The answer by Danica does a good job explaining the empirical distribution. This answer just highlights more the connection between when expectations are sums, and when they are integrals, addressing "explaining how[or when] a summation can be expressed as an expectation [rather vice versa]."
Expectations of random variables/vectors are just weighted averages. If your random variable/vector, say $\mathbf{X}$, is discrete with probability mass function $p(\mathbf{x})$, then the average value of $h(\mathbf{X})$ is
$$
E[h(\mathbf{X})] = \sum_\mathbf{x} h(\mathbf{x}) p(\mathbf{x}) \tag{1}.
$$
If on the other hand $\mathbf{X}$ is continuous, then
$$
E[h(\mathbf{X})] = \int h(\mathbf{x}) f(\mathbf{x}) d\mathbf{x},
$$
where $f(\mathbf{x})$ is the probability density function.
In your case $\mathbf{x}$ is one particular value/row/observation chosen from your discrete dataset. This dataset, now that it is sitting in memory, is no longer random.

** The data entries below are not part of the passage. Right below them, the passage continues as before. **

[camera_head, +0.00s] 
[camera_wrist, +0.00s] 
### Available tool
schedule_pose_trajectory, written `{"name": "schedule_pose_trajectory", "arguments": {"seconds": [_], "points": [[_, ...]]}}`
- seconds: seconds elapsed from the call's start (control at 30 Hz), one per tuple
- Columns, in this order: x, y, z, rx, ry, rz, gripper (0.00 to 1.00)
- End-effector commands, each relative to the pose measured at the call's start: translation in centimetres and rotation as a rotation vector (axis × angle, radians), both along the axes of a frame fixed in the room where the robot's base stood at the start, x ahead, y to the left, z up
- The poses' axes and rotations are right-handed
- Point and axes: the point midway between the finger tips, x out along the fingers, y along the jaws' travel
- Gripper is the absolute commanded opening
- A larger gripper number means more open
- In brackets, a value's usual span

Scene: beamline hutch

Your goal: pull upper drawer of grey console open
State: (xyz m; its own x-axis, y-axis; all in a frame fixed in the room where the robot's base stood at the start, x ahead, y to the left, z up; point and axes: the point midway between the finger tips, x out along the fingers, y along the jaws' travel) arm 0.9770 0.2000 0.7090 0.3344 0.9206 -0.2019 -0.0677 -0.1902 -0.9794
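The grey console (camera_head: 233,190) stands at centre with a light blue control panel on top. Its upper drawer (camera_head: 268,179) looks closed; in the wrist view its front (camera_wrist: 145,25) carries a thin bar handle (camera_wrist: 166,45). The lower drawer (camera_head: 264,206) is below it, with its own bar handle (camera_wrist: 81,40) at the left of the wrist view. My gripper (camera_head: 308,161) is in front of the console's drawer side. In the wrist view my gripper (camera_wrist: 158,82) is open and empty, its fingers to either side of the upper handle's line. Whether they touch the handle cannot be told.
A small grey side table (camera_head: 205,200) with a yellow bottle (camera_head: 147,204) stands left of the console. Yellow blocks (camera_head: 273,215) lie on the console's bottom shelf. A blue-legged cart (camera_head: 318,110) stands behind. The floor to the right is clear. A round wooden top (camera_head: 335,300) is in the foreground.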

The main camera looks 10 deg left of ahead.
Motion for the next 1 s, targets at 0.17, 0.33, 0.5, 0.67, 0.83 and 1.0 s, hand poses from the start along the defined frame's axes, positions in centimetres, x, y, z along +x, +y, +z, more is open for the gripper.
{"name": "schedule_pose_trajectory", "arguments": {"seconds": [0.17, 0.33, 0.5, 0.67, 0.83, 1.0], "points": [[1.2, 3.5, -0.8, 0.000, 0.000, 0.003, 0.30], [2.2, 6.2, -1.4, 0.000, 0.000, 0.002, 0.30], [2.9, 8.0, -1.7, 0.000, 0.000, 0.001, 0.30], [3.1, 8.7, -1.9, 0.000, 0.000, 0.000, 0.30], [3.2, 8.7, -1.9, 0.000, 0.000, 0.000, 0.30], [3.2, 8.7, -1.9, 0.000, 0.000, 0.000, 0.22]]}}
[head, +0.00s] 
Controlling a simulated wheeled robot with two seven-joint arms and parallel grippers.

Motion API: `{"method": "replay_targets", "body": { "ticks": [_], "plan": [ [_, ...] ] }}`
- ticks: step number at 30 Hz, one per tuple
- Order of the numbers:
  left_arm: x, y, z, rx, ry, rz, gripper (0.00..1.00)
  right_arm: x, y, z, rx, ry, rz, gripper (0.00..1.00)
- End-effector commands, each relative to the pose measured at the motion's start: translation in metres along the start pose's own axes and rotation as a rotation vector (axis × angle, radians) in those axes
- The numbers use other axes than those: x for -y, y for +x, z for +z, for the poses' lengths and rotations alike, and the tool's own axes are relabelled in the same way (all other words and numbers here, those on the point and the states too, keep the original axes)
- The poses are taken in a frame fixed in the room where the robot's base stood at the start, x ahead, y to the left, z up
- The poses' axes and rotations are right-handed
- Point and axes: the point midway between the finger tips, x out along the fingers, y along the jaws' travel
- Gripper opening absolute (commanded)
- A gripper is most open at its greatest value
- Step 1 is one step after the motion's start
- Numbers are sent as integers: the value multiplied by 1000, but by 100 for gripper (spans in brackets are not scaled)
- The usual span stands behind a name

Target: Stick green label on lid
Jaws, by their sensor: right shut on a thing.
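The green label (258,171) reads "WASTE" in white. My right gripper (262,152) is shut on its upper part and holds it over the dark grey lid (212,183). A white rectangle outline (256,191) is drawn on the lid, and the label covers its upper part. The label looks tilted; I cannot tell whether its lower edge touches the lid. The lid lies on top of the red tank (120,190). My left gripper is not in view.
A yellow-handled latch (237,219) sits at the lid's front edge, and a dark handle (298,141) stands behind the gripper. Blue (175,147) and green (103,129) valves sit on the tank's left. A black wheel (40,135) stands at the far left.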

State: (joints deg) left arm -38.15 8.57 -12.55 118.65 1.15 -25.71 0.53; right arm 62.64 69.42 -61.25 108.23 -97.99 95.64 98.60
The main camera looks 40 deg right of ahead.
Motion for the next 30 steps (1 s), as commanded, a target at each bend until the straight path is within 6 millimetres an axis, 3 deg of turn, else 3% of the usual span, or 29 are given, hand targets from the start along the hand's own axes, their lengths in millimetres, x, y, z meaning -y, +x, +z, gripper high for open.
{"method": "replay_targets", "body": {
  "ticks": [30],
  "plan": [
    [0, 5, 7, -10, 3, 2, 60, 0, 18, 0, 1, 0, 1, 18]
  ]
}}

Like Danica explains, you can think about resampling one point/value/row/observation from your pre-existing dataset sitting in memory.
Your transformation is $h(\mathbf{x}) = \log p_{\text{model}}(\mathbf{x};\theta)$. And your true probability mass function/weights is $\hat{p}_{\text{data}}(\mathbf{x}) = \frac{1}{m}$ (each row of your data has an equal weight). Plug these into (1) to get:
$$
E[\log p_{\text{model}}(\mathbf{X};\theta)] = \sum_{\mathbf{x}} \frac{1}{m} \log p_{\text{model}}(\mathbf{x};\theta) .
$$
This also explains why sometimes people refer to maximum likelihood estimators as minimum cross entropy estimators.

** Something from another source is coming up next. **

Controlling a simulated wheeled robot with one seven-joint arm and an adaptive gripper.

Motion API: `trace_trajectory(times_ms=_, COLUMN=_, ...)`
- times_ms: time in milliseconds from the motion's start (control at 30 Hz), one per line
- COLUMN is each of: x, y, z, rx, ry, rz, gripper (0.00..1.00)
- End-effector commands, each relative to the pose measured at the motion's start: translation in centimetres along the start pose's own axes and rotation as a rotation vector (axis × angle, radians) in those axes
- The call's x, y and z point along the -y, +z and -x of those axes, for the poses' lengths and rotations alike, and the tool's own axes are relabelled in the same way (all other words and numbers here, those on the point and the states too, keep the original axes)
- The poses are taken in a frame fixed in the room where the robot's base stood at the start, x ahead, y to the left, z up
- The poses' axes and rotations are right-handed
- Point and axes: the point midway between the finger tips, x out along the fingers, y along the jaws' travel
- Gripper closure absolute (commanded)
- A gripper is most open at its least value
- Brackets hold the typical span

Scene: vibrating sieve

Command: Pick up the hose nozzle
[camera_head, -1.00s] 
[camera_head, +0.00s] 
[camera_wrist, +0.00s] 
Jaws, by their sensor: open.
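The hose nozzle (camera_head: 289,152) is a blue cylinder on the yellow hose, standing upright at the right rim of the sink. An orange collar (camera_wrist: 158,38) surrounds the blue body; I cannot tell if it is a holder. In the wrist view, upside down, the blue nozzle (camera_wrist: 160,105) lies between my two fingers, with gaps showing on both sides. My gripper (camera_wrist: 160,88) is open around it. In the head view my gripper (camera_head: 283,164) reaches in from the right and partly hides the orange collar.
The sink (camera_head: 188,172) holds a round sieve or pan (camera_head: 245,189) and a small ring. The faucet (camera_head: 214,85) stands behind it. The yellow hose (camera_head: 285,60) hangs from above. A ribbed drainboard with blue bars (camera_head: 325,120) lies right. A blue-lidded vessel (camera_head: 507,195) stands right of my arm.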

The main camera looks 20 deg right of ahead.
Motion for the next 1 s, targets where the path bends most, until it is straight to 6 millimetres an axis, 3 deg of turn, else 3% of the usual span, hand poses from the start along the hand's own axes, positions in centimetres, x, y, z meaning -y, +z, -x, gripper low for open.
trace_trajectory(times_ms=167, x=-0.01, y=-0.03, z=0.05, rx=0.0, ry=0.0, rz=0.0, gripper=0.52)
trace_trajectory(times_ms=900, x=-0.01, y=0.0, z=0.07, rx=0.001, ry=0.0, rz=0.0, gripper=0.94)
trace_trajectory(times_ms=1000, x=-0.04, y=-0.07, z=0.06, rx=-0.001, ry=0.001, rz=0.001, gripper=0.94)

This is different than the situation of classical statistics where they talk about data as being random, instead of the resampled values as being random. In the classical framework, once the data arrives, plugging your non-random datapoints into you pdf/pmf gives you a "likelihood." This new word is used to stress that this function is to be thought of as a function in the parameters. Classical statistics talks about maximizing the likelihood, which is computationally equivalent, but they draw the distinction about what is random and what is non-random differently.